D. Practice. One can look at existing stories and parables and see which ones can be used or modified for a new culture. For example, I have seen the story of the Prodigal Son reinterpreted very successfully for the Highlands of Luzon. The tribal groups here have seen far too many of their children leave the rice terraces, lured into the Lowlands and the big cities (such as Manila or Baguio City) and the corresponding vices there.4 The parable of the Prodigal Son only needs modest changes to be very relevant in showing the father who overlooks the shamelessness (walang hiya) of the son and risks personal status to forgive and restore him into the tightly knit family and village. Taking a well established story or story form and changing perspective or roles can greatly surprise and change the message.
E. Live it. Jesus created stories by living them. Jesus challenged legalistic cultural rules of His time by violating them. These violations (grabbing wheat berries on Saturday, or not ritually washing) may not be understood in a different culture, but they were easy to recognize in that culture. Stories are not simply told… they are lived out.

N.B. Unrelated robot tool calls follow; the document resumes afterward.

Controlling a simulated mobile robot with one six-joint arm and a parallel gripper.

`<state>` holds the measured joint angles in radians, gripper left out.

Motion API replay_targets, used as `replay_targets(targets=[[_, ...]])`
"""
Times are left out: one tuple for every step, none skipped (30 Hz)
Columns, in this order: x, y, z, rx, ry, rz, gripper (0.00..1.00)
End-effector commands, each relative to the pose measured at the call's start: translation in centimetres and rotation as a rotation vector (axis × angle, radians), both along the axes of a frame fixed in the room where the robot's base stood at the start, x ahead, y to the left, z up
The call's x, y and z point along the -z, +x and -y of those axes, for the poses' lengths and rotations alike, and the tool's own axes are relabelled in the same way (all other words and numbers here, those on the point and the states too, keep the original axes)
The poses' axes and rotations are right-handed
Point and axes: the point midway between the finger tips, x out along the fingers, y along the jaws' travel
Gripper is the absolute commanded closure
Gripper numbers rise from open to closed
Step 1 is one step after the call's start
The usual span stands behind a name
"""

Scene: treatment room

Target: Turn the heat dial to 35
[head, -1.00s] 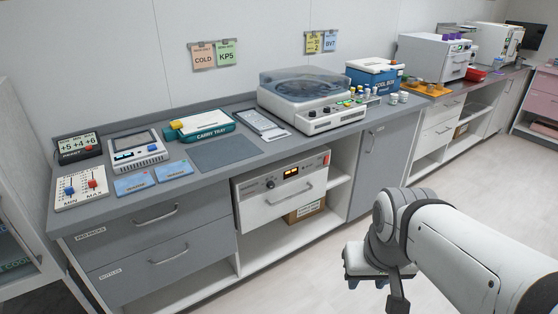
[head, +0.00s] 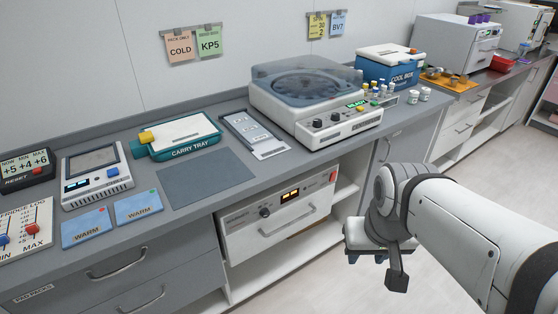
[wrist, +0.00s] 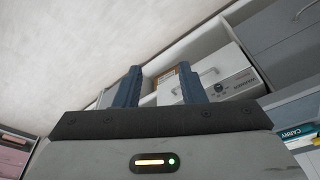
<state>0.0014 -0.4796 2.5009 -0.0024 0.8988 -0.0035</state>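The heat dial (head: 265,212) is a small dark knob on the front of a white drawer unit (head: 262,230) under the counter. An amber display (head: 290,195) sits right of the dial; its digits are too small to read. My gripper (head: 378,258) hangs right of the unit in the head view, apart from it and pointing down. In the wrist view, the two blue-grey fingers of my gripper (wrist: 158,88) stand apart with nothing between them. The white unit (wrist: 222,82) shows beyond the fingers there, upside down, with its dial side near the right finger.
Above the unit is the grey counter with a grey mat (head: 207,178), a teal carry tray (head: 178,138), two blue warm packs (head: 138,207) and a centrifuge (head: 310,100). A red switch (head: 333,176) is at the unit's right edge. The floor before the cabinets is clear.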

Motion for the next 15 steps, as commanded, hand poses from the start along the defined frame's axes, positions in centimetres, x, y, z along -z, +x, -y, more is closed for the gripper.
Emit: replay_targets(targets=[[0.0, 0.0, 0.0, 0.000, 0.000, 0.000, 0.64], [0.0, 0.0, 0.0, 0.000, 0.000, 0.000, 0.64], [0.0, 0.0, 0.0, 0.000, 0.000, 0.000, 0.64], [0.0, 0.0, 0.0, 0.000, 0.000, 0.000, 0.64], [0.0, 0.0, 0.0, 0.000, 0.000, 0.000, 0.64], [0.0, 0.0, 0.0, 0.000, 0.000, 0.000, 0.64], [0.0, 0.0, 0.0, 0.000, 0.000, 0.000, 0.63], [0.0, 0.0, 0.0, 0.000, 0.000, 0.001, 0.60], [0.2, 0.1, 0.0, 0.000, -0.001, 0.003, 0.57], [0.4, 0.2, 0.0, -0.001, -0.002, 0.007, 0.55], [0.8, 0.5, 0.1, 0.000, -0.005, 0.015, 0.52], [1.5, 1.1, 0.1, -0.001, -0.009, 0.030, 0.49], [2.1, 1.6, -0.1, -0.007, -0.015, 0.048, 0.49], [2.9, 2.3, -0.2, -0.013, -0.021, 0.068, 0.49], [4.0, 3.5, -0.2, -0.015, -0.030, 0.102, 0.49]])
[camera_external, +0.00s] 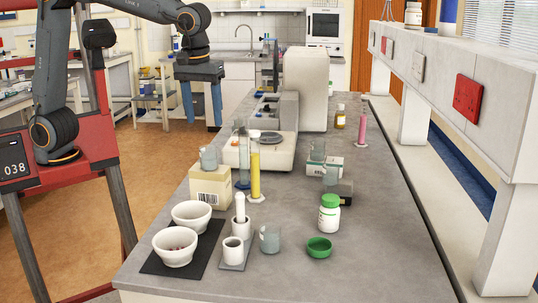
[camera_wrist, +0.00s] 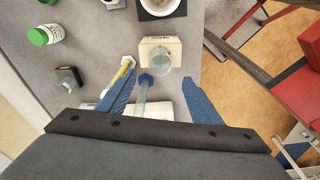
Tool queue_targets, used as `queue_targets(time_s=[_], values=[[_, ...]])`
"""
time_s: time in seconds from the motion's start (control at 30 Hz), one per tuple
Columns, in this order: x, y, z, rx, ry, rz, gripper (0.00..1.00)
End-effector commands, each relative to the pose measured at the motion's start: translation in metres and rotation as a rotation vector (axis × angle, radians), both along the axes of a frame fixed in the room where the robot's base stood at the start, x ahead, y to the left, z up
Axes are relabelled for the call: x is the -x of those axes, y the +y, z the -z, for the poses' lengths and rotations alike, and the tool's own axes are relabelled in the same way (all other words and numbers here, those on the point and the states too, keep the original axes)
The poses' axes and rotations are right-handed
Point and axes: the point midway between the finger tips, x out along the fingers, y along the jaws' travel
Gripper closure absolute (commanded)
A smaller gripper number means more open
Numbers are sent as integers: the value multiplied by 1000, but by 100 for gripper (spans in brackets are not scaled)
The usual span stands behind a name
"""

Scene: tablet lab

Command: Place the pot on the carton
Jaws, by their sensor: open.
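A white pot with a green lid (camera_external: 329,213) stands upright on the grey bench, right of centre. It also shows at the upper left of the wrist view (camera_wrist: 45,35). A beige carton (camera_external: 210,187) with a barcode stands near the bench's left edge, with a clear glass beaker (camera_external: 208,158) on its top. The wrist view shows this carton (camera_wrist: 151,45) just beyond my fingertips. A smaller white and green carton (camera_external: 326,166) stands farther back, also with a beaker on it. My gripper (camera_external: 202,118) is open and empty, raised in the air beyond the bench's left side.
A yellow cylinder (camera_external: 255,170) and a blue-based cylinder (camera_external: 242,162) stand close beside the beige carton. White bowls (camera_external: 175,247), mortars (camera_external: 234,250), a beaker (camera_external: 270,238) and a green dish (camera_external: 319,248) occupy the front. The bench's right front is clear.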

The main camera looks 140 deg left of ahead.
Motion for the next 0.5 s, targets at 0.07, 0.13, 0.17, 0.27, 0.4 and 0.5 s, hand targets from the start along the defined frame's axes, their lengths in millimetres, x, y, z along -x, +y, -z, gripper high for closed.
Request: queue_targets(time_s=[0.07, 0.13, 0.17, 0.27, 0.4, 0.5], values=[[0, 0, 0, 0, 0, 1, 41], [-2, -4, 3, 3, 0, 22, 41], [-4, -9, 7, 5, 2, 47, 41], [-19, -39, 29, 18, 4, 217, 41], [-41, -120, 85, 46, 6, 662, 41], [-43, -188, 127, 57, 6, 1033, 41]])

It has often been said that the pen is mightier than the sword. Is this true? The jury is still out on that one. Sometimes, the sword has won out over ideas and writing. However, the impact of ideas and great storytellers has typically been greater than great warriors. Warriors must train well to use the tools of their trade well, and be sure of their targets and objectives. Those who are involved with “theo-storying” must, then, be even that much more concerned with their training and objectives. The research into the culture and the care in crafting illustrations, revelations, myths, and parables should be considered to be as much part of ministry as preaching, evangelizing, and discipling.